### [Recorded information]
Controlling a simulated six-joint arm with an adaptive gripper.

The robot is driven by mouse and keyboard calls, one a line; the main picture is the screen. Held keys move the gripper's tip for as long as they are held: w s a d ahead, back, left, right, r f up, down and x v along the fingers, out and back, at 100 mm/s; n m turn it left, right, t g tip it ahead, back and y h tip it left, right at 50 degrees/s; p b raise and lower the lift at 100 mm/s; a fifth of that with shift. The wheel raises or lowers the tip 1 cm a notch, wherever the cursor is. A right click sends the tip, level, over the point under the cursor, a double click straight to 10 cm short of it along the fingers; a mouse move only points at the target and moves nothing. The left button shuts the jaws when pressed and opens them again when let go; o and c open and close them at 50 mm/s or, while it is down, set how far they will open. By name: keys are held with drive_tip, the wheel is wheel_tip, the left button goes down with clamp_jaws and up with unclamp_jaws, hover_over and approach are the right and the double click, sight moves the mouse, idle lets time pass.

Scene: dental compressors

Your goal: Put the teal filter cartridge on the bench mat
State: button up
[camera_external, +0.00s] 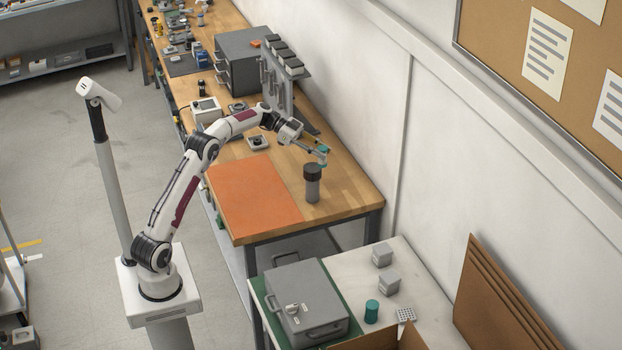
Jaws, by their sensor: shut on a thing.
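My gripper (322,155) is above the right part of the wooden bench, shut on a small teal piece, which I take to be the teal filter cartridge (323,148). The fingers hide much of it. The orange bench mat (255,195) lies flat and bare near the bench's front end, to the left of and below my gripper in the picture. A grey cylinder with a black top (313,185) stands upright on the bench close to my fingertips; I cannot tell the gap. Another teal cylinder (371,312) stands on the white lower table.
The lower table (350,268) also holds a grey case (306,305), two small grey boxes and an open cardboard box. A grey drawer cabinet (240,62), a white device (206,110) and small parts stand further back on the bench. A wall runs along the right.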

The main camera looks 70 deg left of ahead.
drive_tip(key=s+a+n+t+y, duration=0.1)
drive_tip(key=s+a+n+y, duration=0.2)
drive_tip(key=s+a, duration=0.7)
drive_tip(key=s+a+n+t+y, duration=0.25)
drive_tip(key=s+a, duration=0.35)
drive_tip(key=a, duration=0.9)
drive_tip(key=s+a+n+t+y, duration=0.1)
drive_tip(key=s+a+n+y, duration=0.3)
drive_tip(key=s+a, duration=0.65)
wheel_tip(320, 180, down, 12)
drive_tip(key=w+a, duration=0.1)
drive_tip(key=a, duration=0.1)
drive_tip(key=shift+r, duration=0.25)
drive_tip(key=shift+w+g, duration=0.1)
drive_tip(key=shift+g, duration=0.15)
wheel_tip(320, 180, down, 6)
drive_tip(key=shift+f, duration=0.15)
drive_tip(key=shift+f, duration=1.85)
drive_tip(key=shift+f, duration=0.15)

### [What is expected]
Using the data above, set down each line from the line with "Scene: dental compressors" to the line with "[camera_external, +0.00s]" exactly, both ends included, and leave the pictures behind. Nothing else belongs.

### [Correct result]
Scene: dental compressors

Your goal: Put the teal filter cartridge on the bench mat
State: button up
[camera_external, +0.00s] 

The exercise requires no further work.